I've been looking into incremental javac compilation again. I had most of the code for one approach done weeks ago but it never really got to the point of doing anything useful.

The goal is to simplify a GNU make based Java build system while ensuring consitent and complete builds.

javac -m <module> comes very close to what I want but the main problem is that it doesn't remove stale files. These come about for the same reasons that might occur with C development, for example the .java file is renamed or deleted. But there are many more cases that occur regularly in Java, for example an inner class or anonymous inner class is removed or renamed. And in C these aren't such an issue since a link line or whatever is just going to ignore any stale files anyway but with Java you can't easily calculate all the possible .class files (without recompiling the source) so you just grab all the files in the directory when creating a jar or module, so you don't want stale ones lying about.

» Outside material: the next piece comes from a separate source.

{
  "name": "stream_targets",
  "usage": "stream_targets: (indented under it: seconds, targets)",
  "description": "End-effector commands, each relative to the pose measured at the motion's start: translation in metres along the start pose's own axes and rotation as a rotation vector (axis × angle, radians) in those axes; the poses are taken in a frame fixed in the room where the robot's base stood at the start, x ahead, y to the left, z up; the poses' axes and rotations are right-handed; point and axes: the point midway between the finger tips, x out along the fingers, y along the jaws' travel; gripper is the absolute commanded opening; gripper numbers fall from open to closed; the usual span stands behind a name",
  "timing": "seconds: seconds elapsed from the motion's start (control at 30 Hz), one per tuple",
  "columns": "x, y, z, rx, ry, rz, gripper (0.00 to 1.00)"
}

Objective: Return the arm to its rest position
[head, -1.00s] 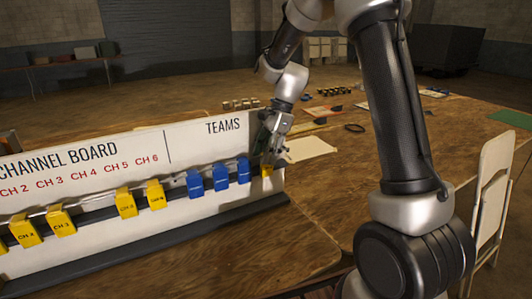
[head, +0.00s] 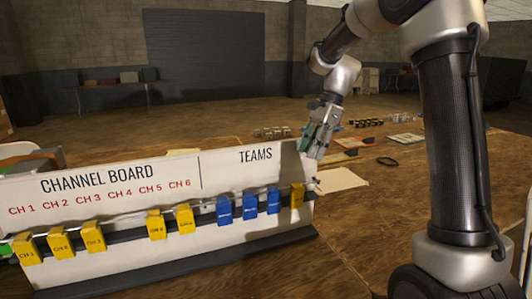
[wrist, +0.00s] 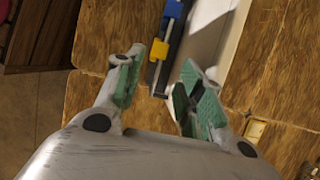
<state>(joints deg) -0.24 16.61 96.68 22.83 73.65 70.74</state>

So far i've created a tool called ijavac that uses the --module-source-path only to automatically find all source files that need recompiling. It optionally supports per-module mode where it restricts processing to in-module classes. It also automatically removes all stale files before they are recompiled. It works by parsing all the existing .class files, matching them up with their source based on --module-source-path and checking timestamps. The parsed .class files are used to create the full set of down-stream dependent classes, then match them to the corresponding set of .java files, and then invoke javac with this set.

In per-module mode it isn't quite as fast as using javac -m, but it's close and it ensures stale files are removed. Because it's only performing file-level dependencies it can recompile more than is necessary. In whole-project mode it depends on what was changed and how many files could need recompiling. However i'm not sure I can fit this in with my build system as I want to support generated files which may require a per-module build order.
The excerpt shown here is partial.